▸ REQUEST: Scan the material for the word "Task", and copy each line where it shows up.

▸ THE RECORDS:
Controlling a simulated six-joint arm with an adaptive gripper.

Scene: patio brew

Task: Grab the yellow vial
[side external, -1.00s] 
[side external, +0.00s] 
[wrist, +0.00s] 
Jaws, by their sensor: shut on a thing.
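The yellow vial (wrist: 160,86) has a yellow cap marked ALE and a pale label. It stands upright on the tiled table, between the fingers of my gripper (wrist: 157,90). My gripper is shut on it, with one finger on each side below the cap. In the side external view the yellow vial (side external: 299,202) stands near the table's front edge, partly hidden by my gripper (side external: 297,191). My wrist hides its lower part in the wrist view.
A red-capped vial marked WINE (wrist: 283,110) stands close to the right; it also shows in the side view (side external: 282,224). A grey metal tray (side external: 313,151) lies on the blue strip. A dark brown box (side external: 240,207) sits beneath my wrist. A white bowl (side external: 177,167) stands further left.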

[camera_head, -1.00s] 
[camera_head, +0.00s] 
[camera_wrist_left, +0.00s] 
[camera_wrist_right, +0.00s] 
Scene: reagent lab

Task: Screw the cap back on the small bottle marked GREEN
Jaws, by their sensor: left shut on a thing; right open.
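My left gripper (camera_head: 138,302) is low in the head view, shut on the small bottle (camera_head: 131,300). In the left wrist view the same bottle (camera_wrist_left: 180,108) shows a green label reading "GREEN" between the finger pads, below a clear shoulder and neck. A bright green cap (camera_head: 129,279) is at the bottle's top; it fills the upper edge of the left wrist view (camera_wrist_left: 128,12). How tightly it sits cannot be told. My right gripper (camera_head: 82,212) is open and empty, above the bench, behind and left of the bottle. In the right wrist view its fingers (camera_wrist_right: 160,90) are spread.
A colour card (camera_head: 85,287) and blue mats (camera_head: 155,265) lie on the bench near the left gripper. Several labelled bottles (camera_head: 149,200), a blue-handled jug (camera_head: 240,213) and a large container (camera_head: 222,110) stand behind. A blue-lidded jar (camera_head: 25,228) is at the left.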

▸ WRITTEN SOLUTION:
Task: Grab the yellow vial
Task: Screw the cap back on the small bottle marked GREEN

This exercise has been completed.